■ **Goal**
Write the data out again, character for character, with no images.

START Available data

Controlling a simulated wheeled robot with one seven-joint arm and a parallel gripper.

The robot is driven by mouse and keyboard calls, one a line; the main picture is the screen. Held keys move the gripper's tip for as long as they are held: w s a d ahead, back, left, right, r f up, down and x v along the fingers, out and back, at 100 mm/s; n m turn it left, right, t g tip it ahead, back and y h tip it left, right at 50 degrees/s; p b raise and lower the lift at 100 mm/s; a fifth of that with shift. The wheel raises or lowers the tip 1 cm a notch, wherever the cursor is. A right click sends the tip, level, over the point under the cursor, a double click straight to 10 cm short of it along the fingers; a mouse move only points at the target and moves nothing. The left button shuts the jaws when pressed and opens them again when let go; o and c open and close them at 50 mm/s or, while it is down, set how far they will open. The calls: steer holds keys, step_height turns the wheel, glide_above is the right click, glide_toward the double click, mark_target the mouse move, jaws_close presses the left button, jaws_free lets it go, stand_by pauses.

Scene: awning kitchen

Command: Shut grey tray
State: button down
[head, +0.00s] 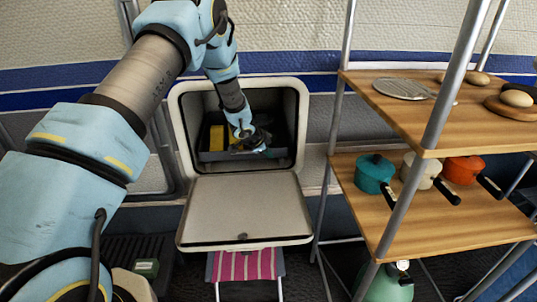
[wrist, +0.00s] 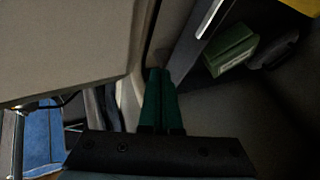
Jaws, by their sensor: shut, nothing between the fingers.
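The grey tray (head: 218,156) sits inside an open wall compartment and holds a yellow item (head: 216,138). My gripper (head: 262,146) reaches into the compartment at the tray's right part. In the wrist view my gripper's two green fingers (wrist: 162,102) are pressed together with nothing between them. The tray's edge (wrist: 209,19) shows just above and right of the fingertips, with a green box (wrist: 232,48) beyond it. I cannot tell whether the fingers touch the tray.
The compartment's door (head: 242,208) hangs open, folded down toward me. A pink striped stool (head: 246,264) stands under it. A wooden shelf rack (head: 440,210) with a teal pot (head: 374,174) and other cookware stands close on the right.

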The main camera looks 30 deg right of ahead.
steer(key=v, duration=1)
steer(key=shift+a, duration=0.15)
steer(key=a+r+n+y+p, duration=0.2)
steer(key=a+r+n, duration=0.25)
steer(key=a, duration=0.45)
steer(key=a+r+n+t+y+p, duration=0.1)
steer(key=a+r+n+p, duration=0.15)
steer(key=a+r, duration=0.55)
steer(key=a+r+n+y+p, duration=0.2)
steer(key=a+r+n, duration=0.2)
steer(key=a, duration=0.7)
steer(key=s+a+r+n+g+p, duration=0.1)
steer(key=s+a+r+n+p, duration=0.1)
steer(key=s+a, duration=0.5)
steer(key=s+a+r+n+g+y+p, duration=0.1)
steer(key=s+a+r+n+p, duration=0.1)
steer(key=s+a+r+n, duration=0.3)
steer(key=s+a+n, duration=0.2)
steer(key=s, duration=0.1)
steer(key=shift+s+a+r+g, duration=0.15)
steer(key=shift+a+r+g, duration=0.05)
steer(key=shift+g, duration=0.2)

END Available data

■ **Result of the task**
Controlling a simulated wheeled robot with one seven-joint arm and a parallel gripper.

The robot is driven by mouse and keyboard calls, one a line; the main picture is the screen. Held keys move the gripper's tip for as long as they are held: w s a d ahead, back, left, right, r f up, down and x v along the fingers, out and back, at 100 mm/s; n m turn it left, right, t g tip it ahead, back and y h tip it left, right at 50 degrees/s; p b raise and lower the lift at 100 mm/s; a fifth of that with shift. The wheel raises or lowers the tip 1 cm a notch, wherever the cursor is. A right click sends the tip, level, over the point under the cursor, a double click straight to 10 cm short of it along the fingers; a mouse move only points at the target and moves nothing. The left button shuts the jaws when pressed and opens them again when let go; o and c open and close them at 50 mm/s or, while it is down, set how far they will open. The calls: steer holds keys, step_height turns the wheel, glide_above is the right click, glide_toward the double click, mark_target the mouse move, jaws_close presses the left button, jaws_free lets it go, stand_by pauses.

Scene: awning kitchen

Command: Shut grey tray
State: button down
[head, +0.00s] 
[wrist, +0.00s] 
Jaws, by their sensor: shut, nothing between the fingers.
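The grey tray (head: 218,156) sits inside an open wall compartment and holds a yellow item (head: 216,138). My gripper (head: 262,146) reaches into the compartment at the tray's right part. In the wrist view my gripper's two green fingers (wrist: 162,102) are pressed together with nothing between them. The tray's edge (wrist: 209,19) shows just above and right of the fingertips, with a green box (wrist: 232,48) beyond it. I cannot tell whether the fingers touch the tray.
The compartment's door (head: 242,208) hangs open, folded down toward me. A pink striped stool (head: 246,264) stands under it. A wooden shelf rack (head: 440,210) with a teal pot (head: 374,174) and other cookware stands close on the right.

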The main camera looks 30 deg right of ahead.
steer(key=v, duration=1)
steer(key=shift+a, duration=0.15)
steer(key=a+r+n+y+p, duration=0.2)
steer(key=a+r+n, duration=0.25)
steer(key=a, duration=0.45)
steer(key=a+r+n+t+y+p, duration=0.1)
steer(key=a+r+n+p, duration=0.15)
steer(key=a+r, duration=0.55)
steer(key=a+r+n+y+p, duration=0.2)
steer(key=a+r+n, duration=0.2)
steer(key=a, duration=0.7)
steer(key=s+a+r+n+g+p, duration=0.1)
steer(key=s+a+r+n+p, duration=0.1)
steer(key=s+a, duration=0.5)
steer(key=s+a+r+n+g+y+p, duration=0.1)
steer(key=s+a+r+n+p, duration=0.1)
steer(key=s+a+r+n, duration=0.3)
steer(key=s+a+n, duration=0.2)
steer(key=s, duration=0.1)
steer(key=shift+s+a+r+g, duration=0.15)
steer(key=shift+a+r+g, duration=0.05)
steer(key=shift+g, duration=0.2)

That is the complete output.